Extract exactly the run of lines starting at the line that holds "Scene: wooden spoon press" and ending at the line that holds "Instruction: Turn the", both included.

┌─ Rows

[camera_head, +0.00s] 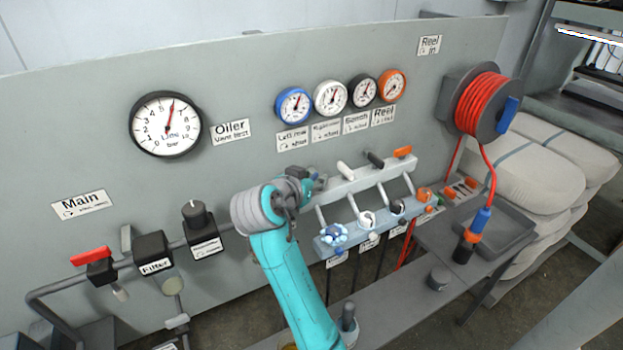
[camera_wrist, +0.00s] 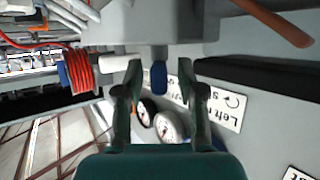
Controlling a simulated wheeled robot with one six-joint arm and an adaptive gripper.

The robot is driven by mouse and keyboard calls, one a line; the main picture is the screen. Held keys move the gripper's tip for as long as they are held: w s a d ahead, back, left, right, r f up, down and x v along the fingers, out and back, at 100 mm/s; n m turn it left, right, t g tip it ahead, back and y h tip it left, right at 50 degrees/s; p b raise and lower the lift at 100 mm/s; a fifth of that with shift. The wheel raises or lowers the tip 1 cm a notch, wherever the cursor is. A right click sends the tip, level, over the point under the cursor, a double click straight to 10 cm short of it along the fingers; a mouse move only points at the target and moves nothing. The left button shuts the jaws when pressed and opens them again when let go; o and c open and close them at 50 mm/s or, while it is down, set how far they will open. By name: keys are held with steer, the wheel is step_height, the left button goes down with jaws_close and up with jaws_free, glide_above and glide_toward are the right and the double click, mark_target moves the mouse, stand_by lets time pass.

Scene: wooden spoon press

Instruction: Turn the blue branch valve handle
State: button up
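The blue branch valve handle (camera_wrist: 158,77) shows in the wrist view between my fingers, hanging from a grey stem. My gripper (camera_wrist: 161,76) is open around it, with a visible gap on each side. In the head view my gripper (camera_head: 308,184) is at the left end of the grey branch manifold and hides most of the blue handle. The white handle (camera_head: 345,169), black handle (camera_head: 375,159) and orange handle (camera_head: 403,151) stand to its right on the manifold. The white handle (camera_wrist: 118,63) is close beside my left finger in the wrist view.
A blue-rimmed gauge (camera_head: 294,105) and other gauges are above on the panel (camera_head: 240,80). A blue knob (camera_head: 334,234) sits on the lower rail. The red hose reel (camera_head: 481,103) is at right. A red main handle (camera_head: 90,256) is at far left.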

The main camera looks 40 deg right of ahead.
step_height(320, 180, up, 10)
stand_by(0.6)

└─
┌─ Rows

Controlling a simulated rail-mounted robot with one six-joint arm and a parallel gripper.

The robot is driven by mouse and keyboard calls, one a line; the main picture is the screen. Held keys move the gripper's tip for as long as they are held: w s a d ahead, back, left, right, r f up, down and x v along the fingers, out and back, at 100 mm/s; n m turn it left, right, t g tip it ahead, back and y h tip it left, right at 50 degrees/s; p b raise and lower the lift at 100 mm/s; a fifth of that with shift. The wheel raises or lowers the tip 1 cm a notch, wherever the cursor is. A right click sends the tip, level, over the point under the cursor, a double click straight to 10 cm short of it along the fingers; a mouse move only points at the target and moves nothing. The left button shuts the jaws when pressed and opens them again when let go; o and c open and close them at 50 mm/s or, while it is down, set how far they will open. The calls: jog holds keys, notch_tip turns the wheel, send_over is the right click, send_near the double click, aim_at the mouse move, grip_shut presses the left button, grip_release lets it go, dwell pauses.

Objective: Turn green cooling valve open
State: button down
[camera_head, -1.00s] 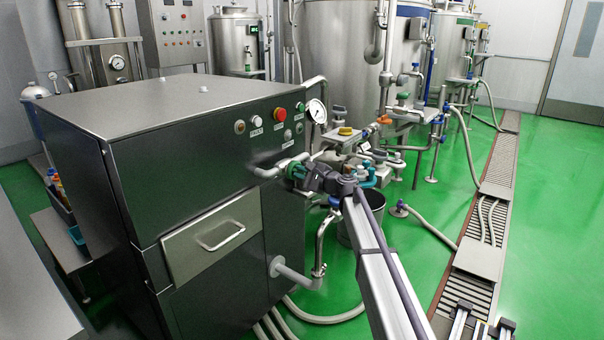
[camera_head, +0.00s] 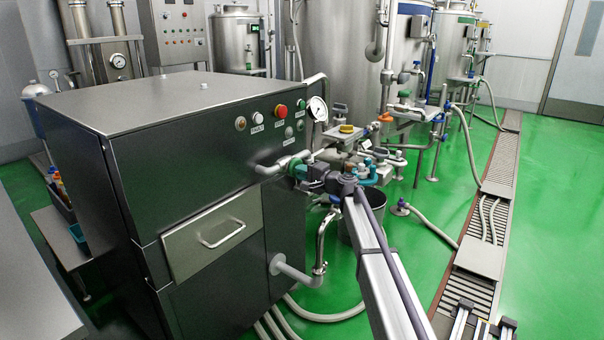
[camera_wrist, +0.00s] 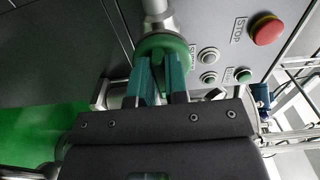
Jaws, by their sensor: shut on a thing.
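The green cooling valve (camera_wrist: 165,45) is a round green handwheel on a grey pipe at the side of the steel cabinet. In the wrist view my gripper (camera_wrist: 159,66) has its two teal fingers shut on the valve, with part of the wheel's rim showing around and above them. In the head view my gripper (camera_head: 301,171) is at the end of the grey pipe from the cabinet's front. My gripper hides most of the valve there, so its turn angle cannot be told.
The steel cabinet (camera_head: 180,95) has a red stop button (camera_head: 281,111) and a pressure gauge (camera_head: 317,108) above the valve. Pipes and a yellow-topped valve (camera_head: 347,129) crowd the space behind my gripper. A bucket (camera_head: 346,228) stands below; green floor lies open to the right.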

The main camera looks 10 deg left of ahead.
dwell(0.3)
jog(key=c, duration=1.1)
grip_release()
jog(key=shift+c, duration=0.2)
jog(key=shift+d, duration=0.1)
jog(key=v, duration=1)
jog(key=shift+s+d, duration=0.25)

└─

**Exercise result**
Scene: wooden spoon press

Instruction: Turn the blue branch valve handle

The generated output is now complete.